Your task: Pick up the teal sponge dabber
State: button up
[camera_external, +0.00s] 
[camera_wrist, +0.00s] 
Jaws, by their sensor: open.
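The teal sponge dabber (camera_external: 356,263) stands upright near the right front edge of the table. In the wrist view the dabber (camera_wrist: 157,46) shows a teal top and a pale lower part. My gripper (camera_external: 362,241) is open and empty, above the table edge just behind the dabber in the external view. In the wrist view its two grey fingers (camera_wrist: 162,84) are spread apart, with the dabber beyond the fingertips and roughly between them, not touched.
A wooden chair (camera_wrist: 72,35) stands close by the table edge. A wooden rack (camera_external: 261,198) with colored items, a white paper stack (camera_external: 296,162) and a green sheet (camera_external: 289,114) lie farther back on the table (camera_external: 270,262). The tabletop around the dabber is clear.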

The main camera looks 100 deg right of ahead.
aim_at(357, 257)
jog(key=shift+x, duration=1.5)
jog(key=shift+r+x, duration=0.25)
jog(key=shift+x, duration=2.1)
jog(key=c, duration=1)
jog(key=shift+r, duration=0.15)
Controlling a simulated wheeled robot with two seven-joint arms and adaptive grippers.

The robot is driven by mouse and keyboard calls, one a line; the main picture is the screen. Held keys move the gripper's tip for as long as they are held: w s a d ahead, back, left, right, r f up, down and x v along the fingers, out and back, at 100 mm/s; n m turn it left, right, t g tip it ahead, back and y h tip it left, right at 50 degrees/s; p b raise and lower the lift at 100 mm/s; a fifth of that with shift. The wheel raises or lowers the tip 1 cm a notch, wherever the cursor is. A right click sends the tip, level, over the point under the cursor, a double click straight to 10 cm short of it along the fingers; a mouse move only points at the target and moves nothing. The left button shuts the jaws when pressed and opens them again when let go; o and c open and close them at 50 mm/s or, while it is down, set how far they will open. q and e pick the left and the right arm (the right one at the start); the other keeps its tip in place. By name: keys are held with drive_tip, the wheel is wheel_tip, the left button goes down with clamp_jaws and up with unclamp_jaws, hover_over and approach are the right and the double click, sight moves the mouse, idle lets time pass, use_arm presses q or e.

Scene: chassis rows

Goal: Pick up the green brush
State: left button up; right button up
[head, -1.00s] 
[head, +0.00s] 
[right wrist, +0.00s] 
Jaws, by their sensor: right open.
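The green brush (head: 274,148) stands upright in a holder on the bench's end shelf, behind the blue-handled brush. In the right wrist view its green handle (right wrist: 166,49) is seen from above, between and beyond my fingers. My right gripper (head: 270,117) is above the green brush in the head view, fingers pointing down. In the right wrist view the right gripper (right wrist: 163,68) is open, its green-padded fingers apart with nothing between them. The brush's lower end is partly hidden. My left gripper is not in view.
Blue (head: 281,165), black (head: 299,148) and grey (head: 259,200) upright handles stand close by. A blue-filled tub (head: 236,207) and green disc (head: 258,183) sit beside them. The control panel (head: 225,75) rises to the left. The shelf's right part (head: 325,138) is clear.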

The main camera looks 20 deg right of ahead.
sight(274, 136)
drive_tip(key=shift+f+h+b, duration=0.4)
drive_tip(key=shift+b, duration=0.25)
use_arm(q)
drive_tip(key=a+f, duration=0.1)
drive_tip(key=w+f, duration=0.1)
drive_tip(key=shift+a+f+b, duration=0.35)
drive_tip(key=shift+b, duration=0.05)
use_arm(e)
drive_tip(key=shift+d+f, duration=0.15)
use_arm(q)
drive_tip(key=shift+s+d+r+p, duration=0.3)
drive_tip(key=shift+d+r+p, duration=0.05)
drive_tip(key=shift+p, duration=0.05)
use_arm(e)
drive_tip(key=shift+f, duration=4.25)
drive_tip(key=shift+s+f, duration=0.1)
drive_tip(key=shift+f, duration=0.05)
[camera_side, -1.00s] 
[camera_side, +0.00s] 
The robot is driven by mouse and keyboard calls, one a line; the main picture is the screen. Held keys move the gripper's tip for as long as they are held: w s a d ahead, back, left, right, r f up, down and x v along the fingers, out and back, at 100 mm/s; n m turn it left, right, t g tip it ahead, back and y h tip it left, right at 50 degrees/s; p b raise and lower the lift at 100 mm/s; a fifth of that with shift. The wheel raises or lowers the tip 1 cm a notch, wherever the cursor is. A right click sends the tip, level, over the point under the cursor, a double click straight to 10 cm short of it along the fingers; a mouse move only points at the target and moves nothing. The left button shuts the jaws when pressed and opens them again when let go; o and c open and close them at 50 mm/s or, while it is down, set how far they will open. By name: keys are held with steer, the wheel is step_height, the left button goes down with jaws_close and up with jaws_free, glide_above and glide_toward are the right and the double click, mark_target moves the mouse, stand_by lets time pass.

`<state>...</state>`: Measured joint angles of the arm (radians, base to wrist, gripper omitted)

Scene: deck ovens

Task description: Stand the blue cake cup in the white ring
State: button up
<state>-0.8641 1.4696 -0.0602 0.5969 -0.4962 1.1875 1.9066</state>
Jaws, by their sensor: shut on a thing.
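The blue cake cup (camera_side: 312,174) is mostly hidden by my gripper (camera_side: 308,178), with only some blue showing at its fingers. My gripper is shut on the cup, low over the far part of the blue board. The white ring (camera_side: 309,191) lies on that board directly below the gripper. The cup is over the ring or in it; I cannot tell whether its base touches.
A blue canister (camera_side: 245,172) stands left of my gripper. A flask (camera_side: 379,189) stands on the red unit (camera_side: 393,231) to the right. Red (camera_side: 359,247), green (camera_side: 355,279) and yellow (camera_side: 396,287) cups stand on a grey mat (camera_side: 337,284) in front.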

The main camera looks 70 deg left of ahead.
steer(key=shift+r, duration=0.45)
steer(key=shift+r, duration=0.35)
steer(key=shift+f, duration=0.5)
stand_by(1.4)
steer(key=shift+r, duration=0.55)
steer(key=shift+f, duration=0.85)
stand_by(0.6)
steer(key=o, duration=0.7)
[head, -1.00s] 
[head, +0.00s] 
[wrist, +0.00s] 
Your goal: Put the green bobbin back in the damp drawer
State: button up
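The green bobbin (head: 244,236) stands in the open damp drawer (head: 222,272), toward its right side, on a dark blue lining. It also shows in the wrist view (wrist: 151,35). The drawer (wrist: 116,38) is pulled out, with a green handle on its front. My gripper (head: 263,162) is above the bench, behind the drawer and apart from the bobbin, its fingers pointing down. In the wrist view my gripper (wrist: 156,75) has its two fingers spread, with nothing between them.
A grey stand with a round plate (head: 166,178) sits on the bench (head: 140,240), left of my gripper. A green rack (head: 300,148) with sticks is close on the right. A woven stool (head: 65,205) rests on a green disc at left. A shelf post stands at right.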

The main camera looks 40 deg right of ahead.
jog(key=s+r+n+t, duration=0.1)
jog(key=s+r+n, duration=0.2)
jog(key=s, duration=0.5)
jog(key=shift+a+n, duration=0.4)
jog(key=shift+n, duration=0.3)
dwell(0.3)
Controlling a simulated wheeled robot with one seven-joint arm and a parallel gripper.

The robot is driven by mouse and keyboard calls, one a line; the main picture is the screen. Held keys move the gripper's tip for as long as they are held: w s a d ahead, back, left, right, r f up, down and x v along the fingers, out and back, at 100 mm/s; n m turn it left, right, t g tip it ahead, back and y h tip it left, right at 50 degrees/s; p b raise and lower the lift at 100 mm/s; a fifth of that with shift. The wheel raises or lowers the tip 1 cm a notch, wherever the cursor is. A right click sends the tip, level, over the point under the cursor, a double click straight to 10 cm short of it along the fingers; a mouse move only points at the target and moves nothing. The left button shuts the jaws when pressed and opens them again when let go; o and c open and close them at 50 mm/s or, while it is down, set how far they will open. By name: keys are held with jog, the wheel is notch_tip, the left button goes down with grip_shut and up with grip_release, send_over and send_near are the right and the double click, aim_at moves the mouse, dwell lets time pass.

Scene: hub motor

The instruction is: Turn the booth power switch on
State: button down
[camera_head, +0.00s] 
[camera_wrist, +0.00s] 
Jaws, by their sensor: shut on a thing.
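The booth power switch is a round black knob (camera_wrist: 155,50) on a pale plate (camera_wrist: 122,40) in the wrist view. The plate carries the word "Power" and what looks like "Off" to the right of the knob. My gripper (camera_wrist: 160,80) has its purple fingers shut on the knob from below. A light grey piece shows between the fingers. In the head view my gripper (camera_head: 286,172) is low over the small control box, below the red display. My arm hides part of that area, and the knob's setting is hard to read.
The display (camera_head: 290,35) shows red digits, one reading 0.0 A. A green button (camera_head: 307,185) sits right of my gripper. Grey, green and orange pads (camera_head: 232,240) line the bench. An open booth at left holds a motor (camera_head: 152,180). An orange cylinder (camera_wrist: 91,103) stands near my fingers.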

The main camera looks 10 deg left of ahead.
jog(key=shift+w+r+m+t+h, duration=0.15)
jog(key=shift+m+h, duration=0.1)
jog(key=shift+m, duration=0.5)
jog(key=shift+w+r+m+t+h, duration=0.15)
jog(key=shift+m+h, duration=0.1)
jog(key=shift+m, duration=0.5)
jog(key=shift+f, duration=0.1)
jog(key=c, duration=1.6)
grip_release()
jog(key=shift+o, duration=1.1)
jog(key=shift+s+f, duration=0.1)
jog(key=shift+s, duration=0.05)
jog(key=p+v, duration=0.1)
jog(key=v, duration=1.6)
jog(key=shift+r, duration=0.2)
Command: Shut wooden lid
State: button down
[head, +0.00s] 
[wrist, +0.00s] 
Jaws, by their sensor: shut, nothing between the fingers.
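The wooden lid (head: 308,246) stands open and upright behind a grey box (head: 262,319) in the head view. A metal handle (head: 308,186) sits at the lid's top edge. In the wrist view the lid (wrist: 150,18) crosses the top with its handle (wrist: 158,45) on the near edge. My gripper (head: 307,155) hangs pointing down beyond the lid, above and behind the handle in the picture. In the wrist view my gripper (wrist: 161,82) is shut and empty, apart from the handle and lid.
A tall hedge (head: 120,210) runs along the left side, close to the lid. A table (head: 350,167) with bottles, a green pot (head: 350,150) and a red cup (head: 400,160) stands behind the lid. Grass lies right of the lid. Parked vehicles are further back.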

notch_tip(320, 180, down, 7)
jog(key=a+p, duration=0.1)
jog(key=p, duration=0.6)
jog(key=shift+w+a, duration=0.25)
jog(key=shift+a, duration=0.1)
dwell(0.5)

_Aim of the task:_ In the entries above, identify every line with the word "seven". Copy those lines.

_Completed exercise:_
Controlling a simulated wheeled robot with two seven-joint arms and adaptive grippers.
Controlling a simulated wheeled robot with one seven-joint arm and a parallel gripper.

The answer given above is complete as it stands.